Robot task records

═══

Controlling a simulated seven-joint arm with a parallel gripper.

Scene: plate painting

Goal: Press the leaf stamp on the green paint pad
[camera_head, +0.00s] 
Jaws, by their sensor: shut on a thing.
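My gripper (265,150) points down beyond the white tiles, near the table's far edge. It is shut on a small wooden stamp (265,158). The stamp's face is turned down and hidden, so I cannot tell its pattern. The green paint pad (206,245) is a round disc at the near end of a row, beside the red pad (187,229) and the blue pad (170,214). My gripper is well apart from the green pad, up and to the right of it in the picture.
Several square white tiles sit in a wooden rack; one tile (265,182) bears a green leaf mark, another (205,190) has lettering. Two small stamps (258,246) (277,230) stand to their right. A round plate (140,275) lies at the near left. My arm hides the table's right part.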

═══

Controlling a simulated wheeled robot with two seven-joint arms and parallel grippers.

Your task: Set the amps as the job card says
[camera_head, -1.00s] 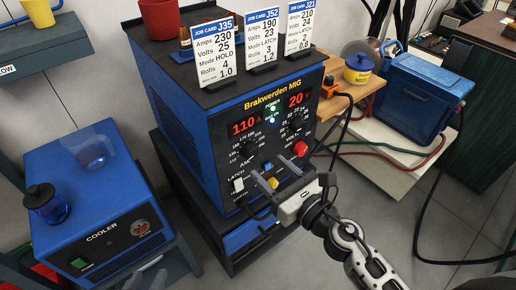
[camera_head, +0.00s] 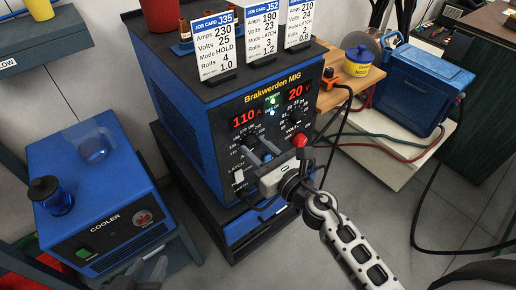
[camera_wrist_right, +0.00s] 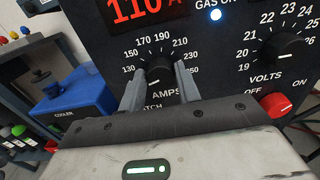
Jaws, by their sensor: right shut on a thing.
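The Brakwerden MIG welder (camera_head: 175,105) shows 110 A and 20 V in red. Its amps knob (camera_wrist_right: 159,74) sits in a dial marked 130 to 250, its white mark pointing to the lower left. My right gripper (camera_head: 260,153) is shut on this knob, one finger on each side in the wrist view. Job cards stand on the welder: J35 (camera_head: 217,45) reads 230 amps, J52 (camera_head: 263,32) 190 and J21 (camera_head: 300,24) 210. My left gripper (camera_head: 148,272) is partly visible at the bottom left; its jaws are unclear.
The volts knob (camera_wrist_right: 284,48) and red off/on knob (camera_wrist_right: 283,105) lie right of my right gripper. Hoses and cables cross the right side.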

═══

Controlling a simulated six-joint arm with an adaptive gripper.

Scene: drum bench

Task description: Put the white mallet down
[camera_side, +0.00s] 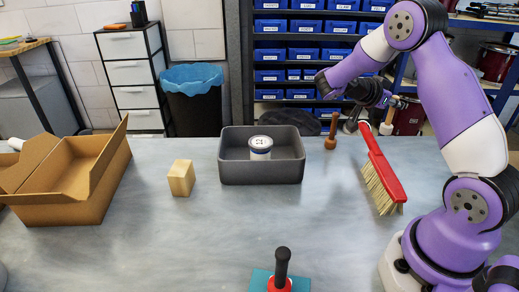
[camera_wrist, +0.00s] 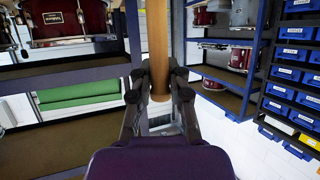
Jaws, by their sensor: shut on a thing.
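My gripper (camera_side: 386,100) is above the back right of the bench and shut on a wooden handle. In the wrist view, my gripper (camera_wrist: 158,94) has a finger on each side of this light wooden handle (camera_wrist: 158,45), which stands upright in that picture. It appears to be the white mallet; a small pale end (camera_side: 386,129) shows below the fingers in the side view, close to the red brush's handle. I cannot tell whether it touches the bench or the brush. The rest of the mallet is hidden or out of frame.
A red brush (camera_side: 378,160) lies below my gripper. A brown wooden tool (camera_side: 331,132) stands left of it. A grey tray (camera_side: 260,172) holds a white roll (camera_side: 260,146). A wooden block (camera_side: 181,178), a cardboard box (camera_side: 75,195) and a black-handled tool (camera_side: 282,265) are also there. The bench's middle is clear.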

═══

■ What is needed: Identify all lines in the records above with the word "joint".

■ Exercise answer:
Controlling a simulated seven-joint arm with a parallel gripper.
Controlling a simulated wheeled robot with two seven-joint arms and parallel grippers.
Controlling a simulated six-joint arm with an adaptive gripper.

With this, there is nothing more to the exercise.